Required task:
Give the listing again exactly, omitting its images.

────────────────────────────────────────

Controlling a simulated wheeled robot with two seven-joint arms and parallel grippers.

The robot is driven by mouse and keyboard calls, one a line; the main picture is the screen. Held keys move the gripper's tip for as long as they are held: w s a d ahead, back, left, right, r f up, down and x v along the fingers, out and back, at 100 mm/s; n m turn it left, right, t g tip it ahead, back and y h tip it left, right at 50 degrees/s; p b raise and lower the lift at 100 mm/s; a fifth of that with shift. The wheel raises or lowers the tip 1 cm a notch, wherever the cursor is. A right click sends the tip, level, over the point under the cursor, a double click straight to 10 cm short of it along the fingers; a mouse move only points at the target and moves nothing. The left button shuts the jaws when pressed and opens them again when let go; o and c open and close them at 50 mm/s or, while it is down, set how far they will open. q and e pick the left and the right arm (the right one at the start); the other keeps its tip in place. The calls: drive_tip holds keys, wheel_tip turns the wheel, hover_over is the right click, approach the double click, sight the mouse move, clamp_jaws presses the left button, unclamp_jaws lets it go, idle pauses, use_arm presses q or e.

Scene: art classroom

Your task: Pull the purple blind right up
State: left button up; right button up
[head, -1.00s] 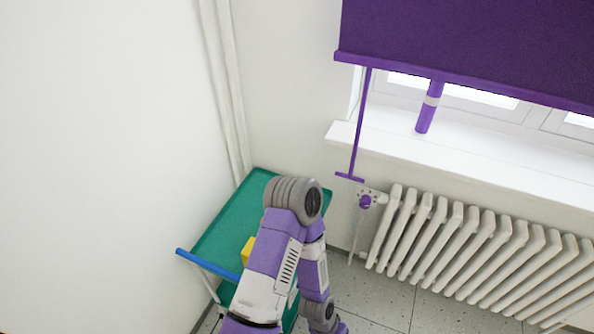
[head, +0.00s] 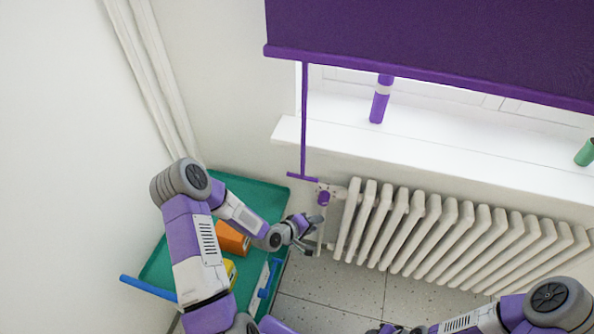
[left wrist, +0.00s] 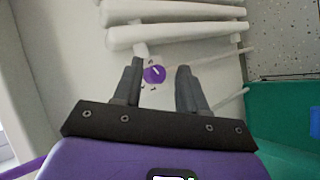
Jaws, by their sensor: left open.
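The purple blind (head: 420,40) hangs partly lowered over the window at the upper right in the head view. A thin purple pull rod (head: 304,120) hangs from its lower left end and ends in a short crossbar (head: 303,177). My left gripper (head: 316,235) is open and empty, below the crossbar and apart from it, near the radiator's left end. In the left wrist view, the open left gripper (left wrist: 158,75) has the purple radiator valve knob (left wrist: 153,74) showing between its fingers. A purple strip there at the lower left edge cannot be identified surely. My right gripper is out of frame.
The white radiator (head: 450,235) stands under the window sill (head: 430,145). A purple cylinder (head: 380,100) and a green cup (head: 586,152) stand on the sill. A green trolley (head: 260,197) with an orange box (head: 232,238) and a yellow item (head: 230,271) stands beneath my left arm.

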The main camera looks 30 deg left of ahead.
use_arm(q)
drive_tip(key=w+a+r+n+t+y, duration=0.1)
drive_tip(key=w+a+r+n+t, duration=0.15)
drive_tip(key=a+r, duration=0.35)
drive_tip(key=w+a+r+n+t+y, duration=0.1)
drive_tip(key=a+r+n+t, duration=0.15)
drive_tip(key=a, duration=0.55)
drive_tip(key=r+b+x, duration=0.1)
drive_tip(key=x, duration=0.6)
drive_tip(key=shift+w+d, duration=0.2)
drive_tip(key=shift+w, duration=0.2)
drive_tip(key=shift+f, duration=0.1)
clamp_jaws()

────────────────────────────────────────

Exercise response:
Controlling a simulated wheeled robot with two seven-joint arms and parallel grippers.

The robot is driven by mouse and keyboard calls, one a line; the main picture is the screen. Held keys move the gripper's tip for as long as they are held: w s a d ahead, back, left, right, r f up, down and x v along the fingers, out and back, at 100 mm/s; n m turn it left, right, t g tip it ahead, back and y h tip it left, right at 50 degrees/s; p b raise and lower the lift at 100 mm/s; a fifth of that with shift. The wheel raises or lowers the tip 1 cm a notch, wherever the cursor is. A right click sends the tip, level, over the point under the cursor, a double click straight to 10 cm short of it along the fingers; a mouse move only points at the target and moves nothing. The left button shuts the jaws when pressed and opens them again when let go; o and c open and close them at 50 mm/s or, while it is down, set how far they will open. q and e pick the left and the right arm (the right one at the start); the other keeps its tip in place. The calls: drive_tip holds keys, wheel_tip turns the wheel, hover_over is the right click, approach the double click, sight the mouse move, clamp_jaws presses the left button, unclamp_jaws lets it go, idle pauses, use_arm presses q or e.

Scene: art classroom

Your task: Pull the purple blind right up
State: left button up; right button up
[head, -1.00s] 
[head, +0.00s] 
[left wrist, +0.00s] 
Jaws, by their sensor: left open.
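The purple blind (head: 420,40) hangs partly lowered over the window at the upper right in the head view. A thin purple pull rod (head: 304,120) hangs from its lower left end and ends in a short crossbar (head: 303,177). My left gripper (head: 316,235) is open and empty, below the crossbar and apart from it, near the radiator's left end. In the left wrist view, the open left gripper (left wrist: 158,75) has the purple radiator valve knob (left wrist: 153,74) showing between its fingers. A purple strip there at the lower left edge cannot be identified surely. My right gripper is out of frame.
The white radiator (head: 450,235) stands under the window sill (head: 430,145). A purple cylinder (head: 380,100) and a green cup (head: 586,152) stand on the sill. A green trolley (head: 260,197) with an orange box (head: 232,238) and a yellow item (head: 230,271) stands beneath my left arm.

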The main camera looks 30 deg left of ahead.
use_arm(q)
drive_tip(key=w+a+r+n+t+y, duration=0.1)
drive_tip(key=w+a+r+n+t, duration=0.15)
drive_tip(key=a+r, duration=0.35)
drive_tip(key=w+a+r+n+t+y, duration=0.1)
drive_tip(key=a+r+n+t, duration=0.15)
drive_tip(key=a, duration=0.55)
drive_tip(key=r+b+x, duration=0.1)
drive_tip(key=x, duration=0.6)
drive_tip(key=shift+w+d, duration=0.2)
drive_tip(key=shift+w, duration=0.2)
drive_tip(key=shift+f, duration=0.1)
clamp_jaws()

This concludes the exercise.